RESTORATION HOUSE, ROCHESTER
Dickens would often follow this route of Pepys, but in the reverse direction, that is, through the Vines to Chatham and its lines of fortification, where Mr. Pickwick, Mr. Winkle, and Mr. Snodgrass became so hopelessly entangled in the sham fight which they had gone over from Rochester to see. At No. 11 Ordnance Terrace the little Charles Dickens lived from 1817 to 1821, and at No. 18 St. Mary's Place from 1821 to 1823, the financial troubles, which eventually drove the family into the Marshalsea debtors' prison, and Charles himself into the sordid drudgery of the blacking-shop by Hungerford Stairs, having already enforced a migration to a cheaper and meaner house. In Clover Street (then Clover Lane) the little Dickens went to a school kept by a Mr. William Giles, who years afterwards sent to him, when he was halfway through with Pickwick, a silver snuff-box inscribed to the "Inimitable Boz". To the Mitre Inn, in the Chatham High Street, where Nelson had many times put up, Dickens was often brought by his father to recite or sing, standing on a table, for the amusement of parties of friends. He speaks of it in the "Holly Tree Inn" as
"The inn where friends used to put up, and where we used to go to see parents, and to have salmon and fowls, and be tipped. It had an ecclesiastical sign—the 'mitre'—and a bar that seemed to be the next best thing to a bishopric, it was so snug. I loved the landlord's youngest daughter to distraction—but let that pass. It was in this inn that I was cried over by my little rosy sister, because I had acquired a black eye in a fight."

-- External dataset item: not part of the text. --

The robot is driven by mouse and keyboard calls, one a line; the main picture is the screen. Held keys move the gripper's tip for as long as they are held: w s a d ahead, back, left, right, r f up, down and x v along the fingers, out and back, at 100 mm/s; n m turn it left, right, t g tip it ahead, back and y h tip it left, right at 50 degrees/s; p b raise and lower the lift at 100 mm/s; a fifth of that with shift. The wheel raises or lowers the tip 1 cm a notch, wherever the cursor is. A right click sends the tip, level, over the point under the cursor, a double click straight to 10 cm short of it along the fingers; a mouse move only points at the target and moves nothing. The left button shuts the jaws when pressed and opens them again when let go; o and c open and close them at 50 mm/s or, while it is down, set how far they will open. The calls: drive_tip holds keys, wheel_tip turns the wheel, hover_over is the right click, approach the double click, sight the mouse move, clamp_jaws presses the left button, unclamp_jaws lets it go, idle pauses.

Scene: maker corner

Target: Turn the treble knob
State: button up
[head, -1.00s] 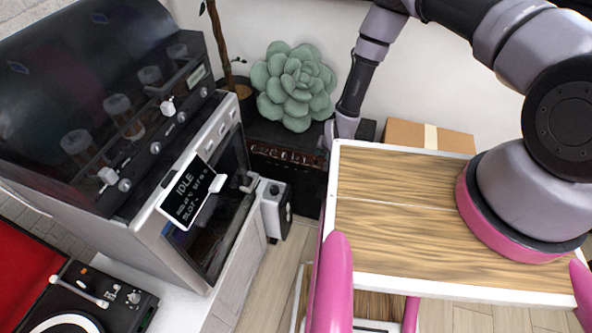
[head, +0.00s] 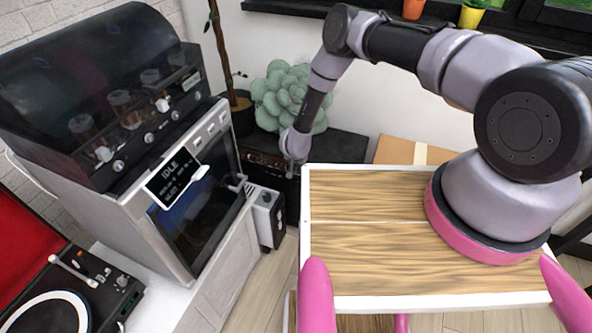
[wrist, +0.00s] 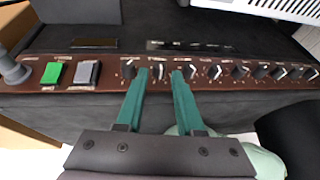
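The amplifier is a black box with a brown control panel (wrist: 110,72), and a row of dark knobs with white pointers runs along it. Its black top also shows in the head view (head: 340,145). The knob labels are too small to read, so I cannot tell which one is treble. My gripper (wrist: 160,72) has two teal fingers, held apart. One knob (wrist: 158,72) shows in the gap between the fingertips, with other knobs close on both sides. I cannot tell whether a finger touches it. In the head view my gripper (head: 293,168) partly hides the panel.
A grey machine (head: 180,215) stands left of the amplifier. A succulent (head: 288,95) is behind it, and a cardboard box (head: 405,151) is to its right.

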When the little Charles Dickens was taken away to London inside the stage-coach Commodore—his kind master on the night before having come flitting in among the packing-cases to give him Goldsmith's Bee as a keepsake—he was leaving behind for ever, in the playing-field near Clover Lane and the grounds of Rochester Castle and the green drives of Cobham Park, the untroubled dreams of happy childhood. And though he could not know this, yet, as he sat amongst the damp straw piled up round him in the inside of the coach, he "consumed his sandwiches in solitude and dreariness" and thought life sloppier than he had expected to find it. And in David Copperfield he has thrown back into those earlier golden days the shadow of his London privations by bringing the little Copperfield, footsore and tired, toiling towards dusk into Chatham, "which, in that night's aspect is a mere dream of chalk and drawbridges and mastless ships in a muddy river, roofed like Noah's arks". No doubt the terrible old Jew in the marine-stores shop, who rated and frightened David with his "Oh, my eyes and limbs, what do you want? Oh, my lungs and liver, what do you want? Oh—goroo, goroo!"—until the helpless little fellow was obliged to close with an offer of a few pence instead of half a crown for his waistcoat, is the portrait of some actual Jew dealer whom, in one of the back streets of Chatham, the keen eyes of the precocious child, seeming to look at nothing, had curiously watched hovering like a hideous spider on the pounce behind his grime-encrusted window.
It was old associations that led Dickens so often in his walks from Gadshill Place to Chatham. But the neighbourhood which gave him most pleasure, combining as it did with similar associations an exquisite beauty, was, Forster tells us, the sylvan scenery of Cobham Park. The green woods and green shades of Cobham would recur to his memory even in far-off Lausanne, and the last walk that he ever enjoyed—on the day before his fatal seizure—was through these woods, the charm of which cannot be better defined than in his own description in Pickwick:
"A delightful walk it was; for it was a pleasant afternoon in June, and their way lay through a deep and shady wood, cooled by the light wind which gently rustled the thick foliage, and enlivened by the songs of the birds that perched upon the boughs. The ivy and the moss crept in thick clusters over the old trees, and the soft green turf overspread the ground like a silken mat. They emerged upon an open park, with an ancient hall, displaying the quaint and picturesque architecture of Elizabeth's time. Long vistas of stately oaks and elm trees appeared on every side; large herds of deer were cropping the fresh grass; and occasionally a startled hare scoured along the ground with the speed of the shadows thrown by the light clouds, which swept across a sunny landscape like a passing breath of summer."
The mission on which Mr. Pickwick and his two disciples were engaged was, it will be remembered, to convert Mr. Tupman from his resolution to forsake the world in a fit of misanthropy, induced by the faithlessness of Rachel Wardle.